In this exercise, the entries below include pictures. Repeat exactly the lines from the line with "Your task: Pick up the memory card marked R" to the line with "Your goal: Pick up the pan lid", including both, but without the pictures.

INPUT RECORDS
* * * * *

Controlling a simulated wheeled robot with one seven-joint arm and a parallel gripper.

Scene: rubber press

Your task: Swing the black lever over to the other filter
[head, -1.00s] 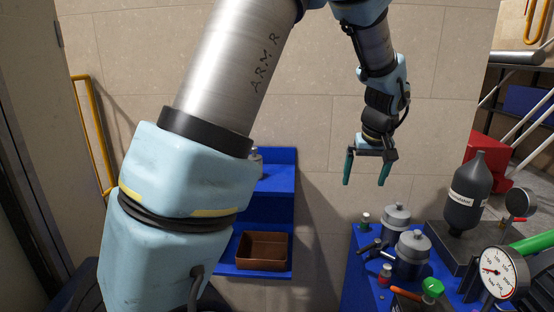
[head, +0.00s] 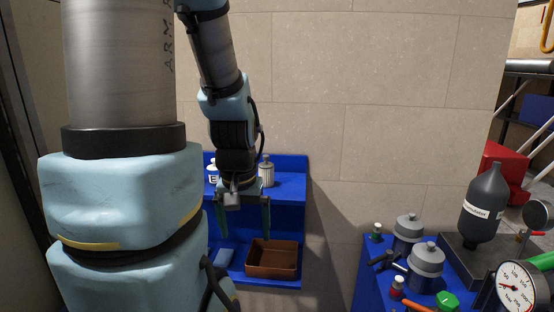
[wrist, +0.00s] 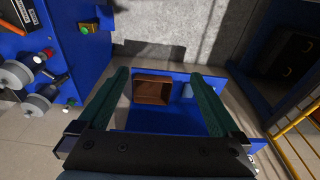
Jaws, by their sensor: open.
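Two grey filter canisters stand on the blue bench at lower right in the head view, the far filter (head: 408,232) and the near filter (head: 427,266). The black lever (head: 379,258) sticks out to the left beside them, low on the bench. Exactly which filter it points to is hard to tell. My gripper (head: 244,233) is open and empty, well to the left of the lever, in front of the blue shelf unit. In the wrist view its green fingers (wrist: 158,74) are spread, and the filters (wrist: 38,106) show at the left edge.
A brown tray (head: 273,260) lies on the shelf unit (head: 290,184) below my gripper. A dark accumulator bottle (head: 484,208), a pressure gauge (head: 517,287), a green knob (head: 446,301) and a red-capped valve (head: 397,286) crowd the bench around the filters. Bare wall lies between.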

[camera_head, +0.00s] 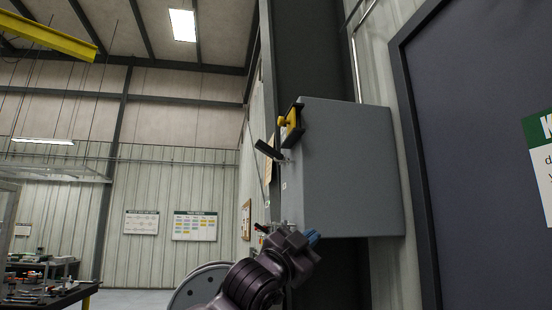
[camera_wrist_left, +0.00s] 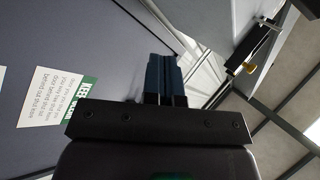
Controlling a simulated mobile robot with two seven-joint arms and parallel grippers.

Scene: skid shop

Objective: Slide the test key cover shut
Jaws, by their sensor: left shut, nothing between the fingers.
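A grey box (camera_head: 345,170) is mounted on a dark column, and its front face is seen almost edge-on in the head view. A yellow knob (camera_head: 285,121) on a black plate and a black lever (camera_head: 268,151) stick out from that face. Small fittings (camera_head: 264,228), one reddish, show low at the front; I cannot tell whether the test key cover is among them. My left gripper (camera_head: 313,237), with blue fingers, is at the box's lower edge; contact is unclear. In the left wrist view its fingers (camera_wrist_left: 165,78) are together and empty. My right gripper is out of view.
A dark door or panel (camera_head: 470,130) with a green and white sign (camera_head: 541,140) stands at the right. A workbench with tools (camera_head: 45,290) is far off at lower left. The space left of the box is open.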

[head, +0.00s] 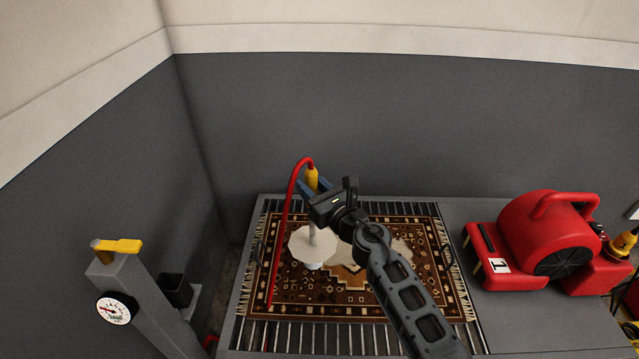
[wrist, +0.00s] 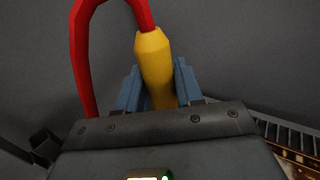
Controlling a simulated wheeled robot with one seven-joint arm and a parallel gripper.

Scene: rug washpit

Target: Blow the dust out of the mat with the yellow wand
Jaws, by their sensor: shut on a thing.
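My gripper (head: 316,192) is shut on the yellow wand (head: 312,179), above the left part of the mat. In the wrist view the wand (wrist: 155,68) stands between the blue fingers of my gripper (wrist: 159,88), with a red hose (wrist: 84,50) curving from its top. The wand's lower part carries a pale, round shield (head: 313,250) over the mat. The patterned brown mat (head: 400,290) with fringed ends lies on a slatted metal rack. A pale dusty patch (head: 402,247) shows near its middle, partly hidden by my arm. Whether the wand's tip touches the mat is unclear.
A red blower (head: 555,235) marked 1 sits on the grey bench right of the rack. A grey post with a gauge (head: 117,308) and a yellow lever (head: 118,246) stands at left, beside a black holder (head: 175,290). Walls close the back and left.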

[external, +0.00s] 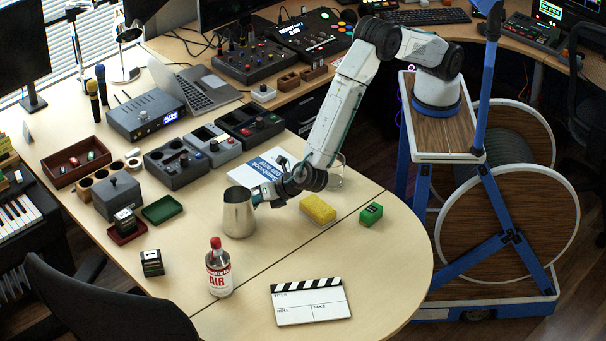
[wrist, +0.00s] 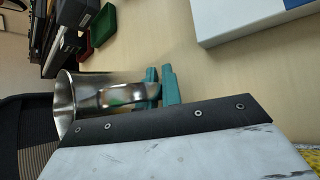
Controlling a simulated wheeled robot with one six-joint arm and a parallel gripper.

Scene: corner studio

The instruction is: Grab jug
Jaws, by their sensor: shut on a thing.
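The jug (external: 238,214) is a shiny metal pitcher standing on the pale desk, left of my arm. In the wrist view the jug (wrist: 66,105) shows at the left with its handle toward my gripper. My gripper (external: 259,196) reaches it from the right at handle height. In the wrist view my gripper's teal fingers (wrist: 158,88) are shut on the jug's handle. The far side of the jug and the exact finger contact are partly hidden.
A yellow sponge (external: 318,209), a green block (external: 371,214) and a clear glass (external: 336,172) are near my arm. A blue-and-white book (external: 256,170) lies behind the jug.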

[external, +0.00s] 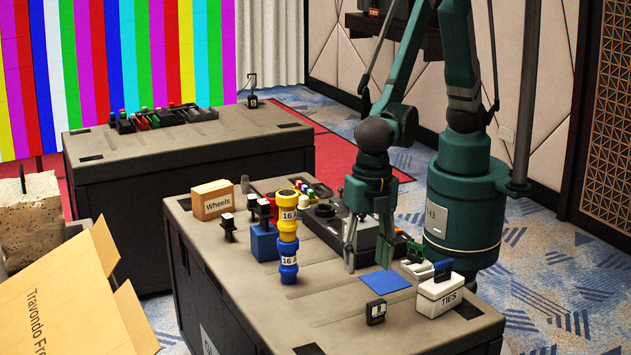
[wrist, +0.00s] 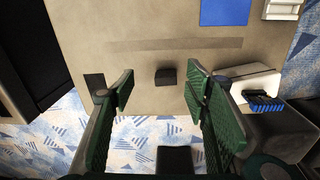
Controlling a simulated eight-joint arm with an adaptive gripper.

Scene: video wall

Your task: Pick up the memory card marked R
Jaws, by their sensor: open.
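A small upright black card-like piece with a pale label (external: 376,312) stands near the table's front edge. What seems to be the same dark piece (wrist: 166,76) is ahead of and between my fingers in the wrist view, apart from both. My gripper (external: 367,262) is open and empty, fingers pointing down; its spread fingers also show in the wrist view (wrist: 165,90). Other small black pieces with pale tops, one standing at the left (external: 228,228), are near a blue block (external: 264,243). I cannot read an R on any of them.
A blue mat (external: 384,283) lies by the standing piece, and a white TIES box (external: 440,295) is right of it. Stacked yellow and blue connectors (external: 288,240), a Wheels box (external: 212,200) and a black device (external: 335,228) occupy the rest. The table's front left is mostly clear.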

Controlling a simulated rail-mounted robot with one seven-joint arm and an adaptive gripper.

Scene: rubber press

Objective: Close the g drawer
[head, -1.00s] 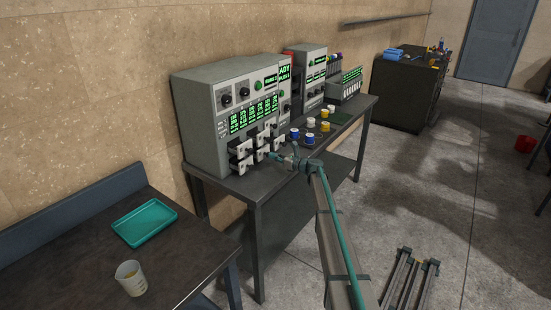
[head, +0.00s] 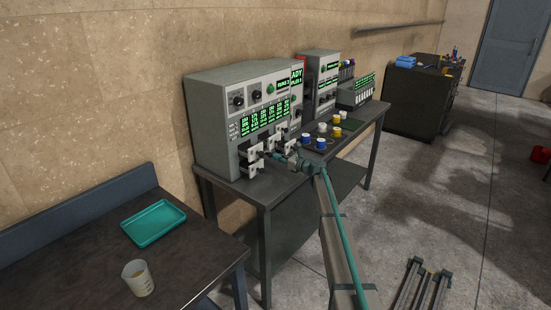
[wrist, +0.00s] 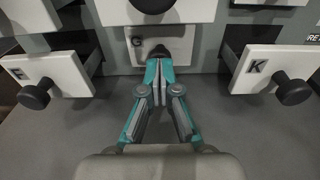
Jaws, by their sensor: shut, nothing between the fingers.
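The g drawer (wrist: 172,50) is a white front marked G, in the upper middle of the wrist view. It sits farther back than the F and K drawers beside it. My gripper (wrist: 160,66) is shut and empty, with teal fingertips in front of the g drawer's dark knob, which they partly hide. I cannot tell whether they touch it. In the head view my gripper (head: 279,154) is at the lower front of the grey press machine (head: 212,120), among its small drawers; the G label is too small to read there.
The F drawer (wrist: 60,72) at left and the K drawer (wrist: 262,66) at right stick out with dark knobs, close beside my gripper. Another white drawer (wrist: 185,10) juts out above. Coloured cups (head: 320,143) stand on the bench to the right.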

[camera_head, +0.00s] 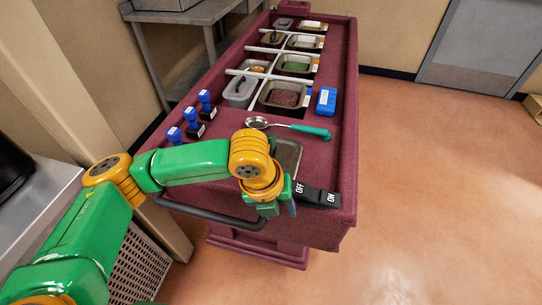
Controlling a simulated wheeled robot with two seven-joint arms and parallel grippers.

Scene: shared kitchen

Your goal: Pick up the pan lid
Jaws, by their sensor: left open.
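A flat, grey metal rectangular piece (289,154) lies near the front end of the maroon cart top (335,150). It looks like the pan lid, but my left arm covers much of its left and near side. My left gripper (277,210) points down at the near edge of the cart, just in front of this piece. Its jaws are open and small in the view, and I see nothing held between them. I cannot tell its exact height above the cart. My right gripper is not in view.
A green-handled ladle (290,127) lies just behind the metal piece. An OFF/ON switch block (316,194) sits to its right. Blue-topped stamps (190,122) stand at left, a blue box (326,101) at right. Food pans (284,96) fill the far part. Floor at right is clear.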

* * * * *

EXERCISE RESPONSE
Your task: Pick up the memory card marked R
Jaws, by their sensor: open.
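A small upright black card-like piece with a pale label (external: 376,312) stands near the table's front edge. What seems to be the same dark piece (wrist: 166,76) is ahead of and between my fingers in the wrist view, apart from both. My gripper (external: 367,262) is open and empty, fingers pointing down; its spread fingers also show in the wrist view (wrist: 165,90). Other small black pieces with pale tops, one standing at the left (external: 228,228), are near a blue block (external: 264,243). I cannot read an R on any of them.
A blue mat (external: 384,283) lies by the standing piece, and a white TIES box (external: 440,295) is right of it. Stacked yellow and blue connectors (external: 288,240), a Wheels box (external: 212,200) and a black device (external: 335,228) occupy the rest. The table's front left is mostly clear.

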Controlling a simulated rail-mounted robot with one seven-joint arm and an adaptive gripper.

Scene: rubber press

Objective: Close the g drawer
[head, -1.00s] 
[head, +0.00s] 
[wrist, +0.00s] 
Jaws, by their sensor: shut, nothing between the fingers.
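The g drawer (wrist: 172,50) is a white front marked G, in the upper middle of the wrist view. It sits farther back than the F and K drawers beside it. My gripper (wrist: 160,66) is shut and empty, with teal fingertips in front of the g drawer's dark knob, which they partly hide. I cannot tell whether they touch it. In the head view my gripper (head: 279,154) is at the lower front of the grey press machine (head: 212,120), among its small drawers; the G label is too small to read there.
The F drawer (wrist: 60,72) at left and the K drawer (wrist: 262,66) at right stick out with dark knobs, close beside my gripper. Another white drawer (wrist: 185,10) juts out above. Coloured cups (head: 320,143) stand on the bench to the right.

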[camera_head, +0.00s] 
Controlling a simulated wheeled robot with two seven-joint arms and parallel grippers.

Scene: shared kitchen

Your goal: Pick up the pan lid

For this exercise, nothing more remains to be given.